The sect which he founded is known as the Śrî Sampradâya and its members as the Śrî Vaishṇavas. As among the Śivaites revelation is often supposed to be made by Śiva through Śakti, so here the Lord is said to have revealed the truth to his consort Śrî or Lakshmî, she to a demigod called Visvaksena, and he to Namm'âr̤vâr, from whom Râmânuja was eighth in spiritual descent. Though the members of the sect are sometimes called Ramaites the personality of Râma plays a small part in their faith, especially as expounded by Râmânuja. As names for the deity he uses Nârâyaṇa and Vâsudeva and he quotes freely from the Bhagavad-gîtâ and the Vishṇu Purâṇa. Compared with the emotional deism of Caitanya this faith seems somewhat philosophic and reticent.
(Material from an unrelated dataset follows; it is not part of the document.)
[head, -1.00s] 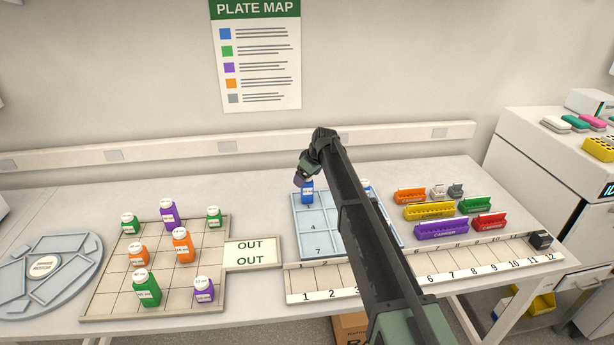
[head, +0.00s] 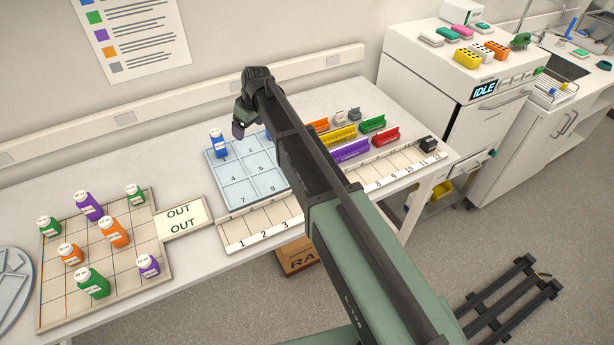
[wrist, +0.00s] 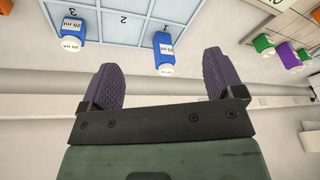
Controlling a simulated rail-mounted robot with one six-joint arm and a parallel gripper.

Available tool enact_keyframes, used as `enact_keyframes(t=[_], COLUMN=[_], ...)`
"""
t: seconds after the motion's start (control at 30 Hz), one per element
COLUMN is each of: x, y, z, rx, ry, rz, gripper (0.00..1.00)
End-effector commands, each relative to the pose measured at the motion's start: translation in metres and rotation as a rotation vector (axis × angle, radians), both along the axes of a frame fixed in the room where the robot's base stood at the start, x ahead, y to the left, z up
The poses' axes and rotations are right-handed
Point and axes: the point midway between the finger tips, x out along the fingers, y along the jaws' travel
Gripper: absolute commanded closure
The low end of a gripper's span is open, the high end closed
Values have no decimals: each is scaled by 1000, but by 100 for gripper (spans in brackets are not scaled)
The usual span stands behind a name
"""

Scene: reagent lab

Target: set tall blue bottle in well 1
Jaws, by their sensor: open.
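A blue bottle (head: 218,145) with a white cap stands upright in the well marked 1, at the back left of the light-blue tray (head: 247,192). It also shows in the wrist view (wrist: 163,52), its cap towards my gripper. A second blue bottle (wrist: 72,32) stands in the well marked 3; in the head view my arm mostly hides it. My gripper (wrist: 160,78) is open and empty, its purple fingers spread apart and clear of both bottles. In the head view my gripper (head: 238,131) is just right of the well 1 bottle.
The gridded board (head: 57,297) at left holds several green, purple and orange bottles. An OUT plate (head: 197,214) joins it. A numbered strip (head: 233,240) runs along the front edge. Coloured racks (head: 378,134) stand right of my arm. Wells 2 and 4 look empty.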

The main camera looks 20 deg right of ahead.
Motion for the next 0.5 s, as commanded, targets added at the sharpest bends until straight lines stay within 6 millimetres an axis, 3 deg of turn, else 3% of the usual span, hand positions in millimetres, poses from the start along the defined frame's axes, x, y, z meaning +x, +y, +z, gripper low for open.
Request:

Râmânuja clearly indicates its principal points in the first words of his Śrî Bhâshya. "May my mind be filled with devotion towards the highest Brahman, the abode of Lakshmî; who is luminously revealed in the Upanishads: who in sport produces, sustains and reabsorbs the entire universe: whose only aim is to foster the manifold classes of beings that humbly worship him."[583] He goes on to say that his teaching is that of the Upanishads, "which was obscured by the mutual conflict of manifold opinions," and that he follows the commentary of Bodhâyana and other teachers who have abridged it.
That is to say, the form of Vishnuism which Râmânuja made one of the principal religions of India claims to be the teaching of the Upanishads, although he also affiliates himself to the Bhâgavatas. He interprets the part of the Vedânta Sûtras which treats of this sect[584] as meaning that the author states and ultimately disallows the objections raised to their teaching and he definitely approves it. "As it is thus settled that the highest Brahman or Nârâyaṇa himself is the promulgator of the entire Pâncarâtra and that this system teaches the nature of Nârâyaṇa and the proper way of worshipping him, none can disestablish the view that in the Pâncarâtra all the other doctrines are comprised."[585]
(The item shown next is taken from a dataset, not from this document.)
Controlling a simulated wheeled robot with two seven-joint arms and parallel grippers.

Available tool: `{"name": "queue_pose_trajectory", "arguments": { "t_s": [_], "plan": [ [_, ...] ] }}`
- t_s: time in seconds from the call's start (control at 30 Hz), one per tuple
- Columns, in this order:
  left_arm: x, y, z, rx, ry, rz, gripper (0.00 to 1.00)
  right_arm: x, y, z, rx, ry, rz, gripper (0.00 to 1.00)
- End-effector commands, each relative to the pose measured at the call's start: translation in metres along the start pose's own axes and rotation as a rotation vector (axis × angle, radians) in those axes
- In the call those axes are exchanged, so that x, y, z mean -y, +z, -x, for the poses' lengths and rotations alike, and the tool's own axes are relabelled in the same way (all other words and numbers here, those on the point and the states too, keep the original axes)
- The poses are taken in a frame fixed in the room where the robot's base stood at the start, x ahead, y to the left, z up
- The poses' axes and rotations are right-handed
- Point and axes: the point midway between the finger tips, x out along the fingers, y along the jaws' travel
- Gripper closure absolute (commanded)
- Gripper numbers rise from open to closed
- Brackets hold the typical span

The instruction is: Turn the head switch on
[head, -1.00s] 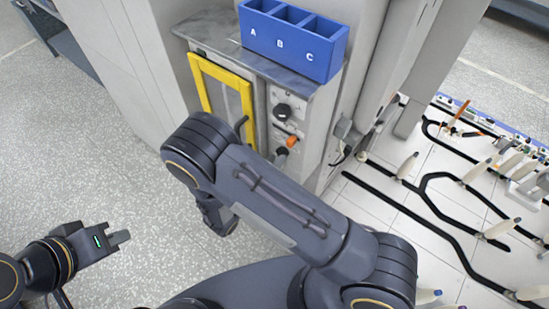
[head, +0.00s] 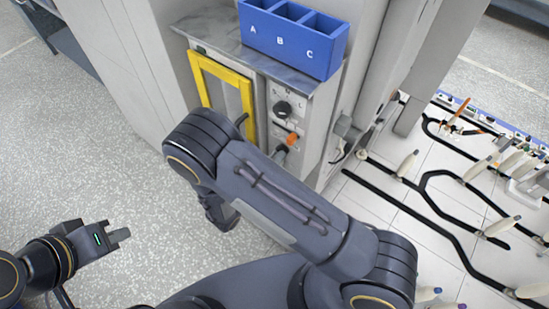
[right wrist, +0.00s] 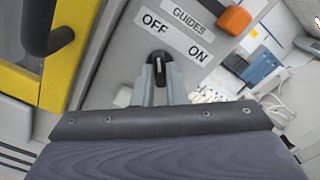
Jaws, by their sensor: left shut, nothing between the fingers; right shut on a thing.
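A small black switch knob (right wrist: 159,68) with a white mark is on the grey panel in the right wrist view, below plates reading GUIDES, OFF and ON. No HEAD label is readable. The mark points roughly up, towards OFF rather than ON; its exact setting is hard to tell. My right gripper (right wrist: 164,88) is shut on this knob, one grey finger on each side. In the head view my right arm hides most of that gripper. A larger black dial (head: 283,108) sits higher on the panel. My left gripper (head: 119,236) is shut and empty, over the floor at lower left.
An orange knob (head: 292,139) is close beside the gripped switch. A yellow-framed door (head: 204,70) with a dark handle (right wrist: 48,28) stands left of the panel. A blue bin marked A, B, C (head: 310,62) sits on the ledge above. Bobbins stand on the right.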

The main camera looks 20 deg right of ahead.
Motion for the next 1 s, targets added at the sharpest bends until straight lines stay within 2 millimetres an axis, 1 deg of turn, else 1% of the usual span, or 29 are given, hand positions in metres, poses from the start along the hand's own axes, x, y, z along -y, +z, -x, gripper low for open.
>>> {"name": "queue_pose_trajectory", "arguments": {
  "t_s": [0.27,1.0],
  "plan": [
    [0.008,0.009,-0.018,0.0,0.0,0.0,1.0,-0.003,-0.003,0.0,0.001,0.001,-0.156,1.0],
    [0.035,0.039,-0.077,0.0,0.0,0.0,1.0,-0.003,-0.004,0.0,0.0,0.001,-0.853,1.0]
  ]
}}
The true tradition of the Upanishads he contends has been distorted by "manifold opinions," among which the doctrine of Śaṅkara was no doubt the chief. That doctrine was naturally distasteful to devotional poets, and from the time of Nâthamuni onwards a philosophic reaction against it grew up in Śrîrangam. Râmânuja preaches the worship of a loving God, though when we read that God produces and reabsorbs the universe in sport, we find that we are farther from Christianity than we at first supposed. There is a touch of mythology in the mention of Lakshmî[586] but it is clear that Râmânuja himself had little liking for mythology. He barely mentions Râma and Kṛishṇa in the Śri Bhâshya nor does he pay much attention to the consort of the deity. On the other hand he shows no sign of rejecting the ritual and regulations of the Brahmans. He apparently wished to prove that the doctrine of salvation by devotion to a personal god is compatible with a system as strictly orthodox as Śaṅkara's own.
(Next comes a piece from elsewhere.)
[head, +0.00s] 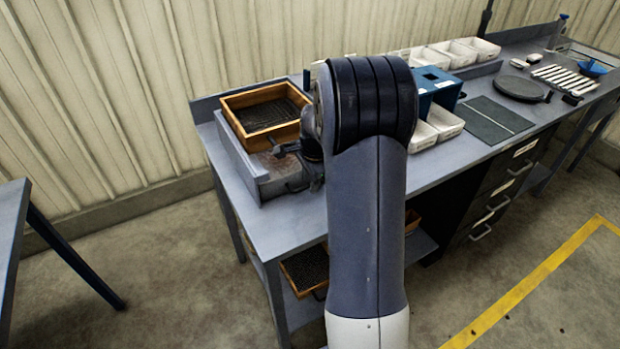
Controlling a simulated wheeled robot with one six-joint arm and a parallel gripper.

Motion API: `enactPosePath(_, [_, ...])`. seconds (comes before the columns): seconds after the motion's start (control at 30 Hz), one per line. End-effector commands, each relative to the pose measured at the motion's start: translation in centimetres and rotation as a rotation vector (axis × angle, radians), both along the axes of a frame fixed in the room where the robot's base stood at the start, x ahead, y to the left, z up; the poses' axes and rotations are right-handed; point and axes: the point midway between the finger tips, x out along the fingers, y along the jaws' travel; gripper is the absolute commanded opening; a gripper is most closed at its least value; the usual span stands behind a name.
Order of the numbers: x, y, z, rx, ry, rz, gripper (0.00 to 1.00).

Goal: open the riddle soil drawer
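The riddle, a wooden-framed sieve with dark mesh (266,135), sits on a grey metal box (236,160) at the left end of the bench. The box's soil drawer (263,187) is at its front, below the riddle. A brownish patch, perhaps soil, shows between the sieve and the drawer front. I cannot tell clearly how far out the drawer stands. A dark handle (296,186) is on the drawer front. My gripper (316,181) is close by the handle, dark and small in the picture. Whether its fingers touch the handle or are closed is unclear. My arm hides the bench to the right.
White bins (447,122), a blue box (436,85), a dark mat (487,117) and a round black plate (519,89) stand farther right on the bench (300,226). Dark drawers (507,180) are beneath. Another table (10,225) is at left. Floor in front looks clear.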

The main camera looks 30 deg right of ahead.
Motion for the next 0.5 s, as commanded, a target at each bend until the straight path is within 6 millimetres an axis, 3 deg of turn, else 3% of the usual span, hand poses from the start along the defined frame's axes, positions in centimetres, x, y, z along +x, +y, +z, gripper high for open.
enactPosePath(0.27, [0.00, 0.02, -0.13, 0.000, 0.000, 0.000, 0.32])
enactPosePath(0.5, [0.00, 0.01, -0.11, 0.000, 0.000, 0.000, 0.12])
I shall treat elsewhere of his philosophy, known as the Viśishṭâdvaita or non-duality, which yet recognizes a distinction between God and individual souls. The line of thought is old and at all periods is clearly a compromise, unwilling to deny that God is everything and yet dissatisfied with the idea that a personal deity and our individual transmigrating souls are all merely illusion. Devotional theism was growing in Râmânuja's time. He could not break with the Upanishads and Vedantic tradition but he adapted them to the needs of his day. He taught firstly that the material world and human souls are not illusion but so to speak the body of God who comprises and pervades them: secondly this God is omniscient, omnipresent, almighty and all-merciful, and salvation (that is mukti or deliverance from transmigration) is obtained by those souls who, assisted by his grace, meditate on him and know him; thirdly this salvation consists not in absorption into God but in blissful existence near him and in participation of his glorious qualities. He further held[587] that God exists in five modes, namely: (a) Para, the entire supreme spirit, (b) the fourfold manifestation as Vâsudeva, Saṅkarshaṇa, Pradyumna and Aniruddha, (c) incarnations such as Râma and Kṛishṇa, (d) the internal controller or Antaryâmin according to the text[588] "who abiding in the soul rules the soul within," (e) duly consecrated images.